I giovani siriani che scelgono di continuare a studiare per ricostruire il paese

Immagine di copertina
OMAR HAJ KADOUR/AFP/Getty Images

"Quando studio, mi sembra di potermi lasciare la guerra alle spalle". Nonostante le bombe e la mancanza di risorse, molti giovani siriani hanno deciso di non rinunciare allo studio. Ecco le loro storie

Ovunque, in Siria, il semplice atto del sopravvivere è diventato ormai un’azione totalizzante. In un paese squarciato da una guerra civile che prosegue da sette anni, con un bilancio di più di 350mila vittime, la quotidianità è stata spazzata via dal fuoco incrociato delle tante fazioni che si contendono il dominio dei territori.

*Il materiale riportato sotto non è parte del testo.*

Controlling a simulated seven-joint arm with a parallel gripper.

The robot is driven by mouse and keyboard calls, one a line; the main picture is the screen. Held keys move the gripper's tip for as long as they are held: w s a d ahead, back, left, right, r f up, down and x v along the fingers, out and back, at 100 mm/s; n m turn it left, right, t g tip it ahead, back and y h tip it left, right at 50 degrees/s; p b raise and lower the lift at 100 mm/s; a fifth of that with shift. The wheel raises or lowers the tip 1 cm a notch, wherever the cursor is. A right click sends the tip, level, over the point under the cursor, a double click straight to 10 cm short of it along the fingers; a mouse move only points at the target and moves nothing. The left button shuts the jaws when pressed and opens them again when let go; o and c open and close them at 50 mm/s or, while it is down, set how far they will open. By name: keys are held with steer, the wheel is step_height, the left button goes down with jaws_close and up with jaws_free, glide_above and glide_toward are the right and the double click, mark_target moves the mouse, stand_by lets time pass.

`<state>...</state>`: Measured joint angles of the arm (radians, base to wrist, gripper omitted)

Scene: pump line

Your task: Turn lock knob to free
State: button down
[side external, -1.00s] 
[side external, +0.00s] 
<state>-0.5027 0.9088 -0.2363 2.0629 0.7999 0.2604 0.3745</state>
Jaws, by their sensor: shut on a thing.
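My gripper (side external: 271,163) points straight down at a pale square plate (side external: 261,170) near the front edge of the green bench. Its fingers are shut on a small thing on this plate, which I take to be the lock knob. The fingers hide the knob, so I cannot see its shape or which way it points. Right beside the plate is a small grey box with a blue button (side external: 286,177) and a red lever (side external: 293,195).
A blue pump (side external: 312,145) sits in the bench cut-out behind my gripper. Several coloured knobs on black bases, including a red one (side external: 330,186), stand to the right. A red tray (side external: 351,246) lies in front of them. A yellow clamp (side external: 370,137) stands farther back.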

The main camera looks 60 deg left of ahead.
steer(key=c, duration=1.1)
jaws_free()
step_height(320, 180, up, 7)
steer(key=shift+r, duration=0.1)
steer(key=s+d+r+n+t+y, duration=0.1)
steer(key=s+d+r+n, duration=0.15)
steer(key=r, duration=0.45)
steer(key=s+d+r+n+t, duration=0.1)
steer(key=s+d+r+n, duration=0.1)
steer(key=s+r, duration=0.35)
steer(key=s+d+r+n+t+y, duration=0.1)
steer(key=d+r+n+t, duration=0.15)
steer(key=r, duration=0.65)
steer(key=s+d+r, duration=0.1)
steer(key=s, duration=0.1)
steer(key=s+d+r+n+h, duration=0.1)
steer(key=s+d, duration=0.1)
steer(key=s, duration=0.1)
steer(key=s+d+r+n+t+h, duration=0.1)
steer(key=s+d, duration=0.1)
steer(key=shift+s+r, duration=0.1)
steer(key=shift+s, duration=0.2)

In tanti sono stati costretti ad abbandonare casa, lavoro e paese, scappando da una morte certa, ma c’è anche chi ha deciso di restare.

Secondo il rapporto “Voci dalle aree del pericolo” di Save the Children, infatti, oltre due milioni di persone continuano a vivere nelle aree assediate, spesso senza la possibilità di ricevere aiuti umanitari per via dell’isolamento quasi totale in cui si trovano le zone coinvolte.

Nel pieno dei combattimenti che coinvolgono le forze di sicurezza del presidente Bashar al Assad, i ribelli siriani, i terroristi affiliati al sedicente Stato Islamico (Isis), i curdi siriani e numerose potenze e milizie straniere, alcuni giovani studenti siriani portano avanti il loro sogno di laurearsi, e costruirsi un futuro.

Tra loro c’è Mahmoud, che a vent’anni studia informatica nel Ghouta orientale, regione che dal febbraio 2018 vive un feroce assedio condotto dal regime siriano.

In un’intervista alla BBC ha raccontato che studiare è un modo per guardare avanti, e sperare in un futuro migliore.

“Quando i bombardamenti diventano molto pesanti, possiamo pensare solo a sopravvivere. Ma poi, quando la situazione migliora, anche solo per poco, torniamo a pensare al nostro lavoro, ai nostri studi, al nostro futuro”.

Terminate le scuole superiori, Mahmoud non ha trovato in Ghouta una sede per proseguire i suoi studi. Si è quindi iscritto alla University of the People, l’università statunitense online che offre agli studenti in difficoltà di tutto il mondo la possibilità di frequentare corsi e conseguire un diploma di laurea.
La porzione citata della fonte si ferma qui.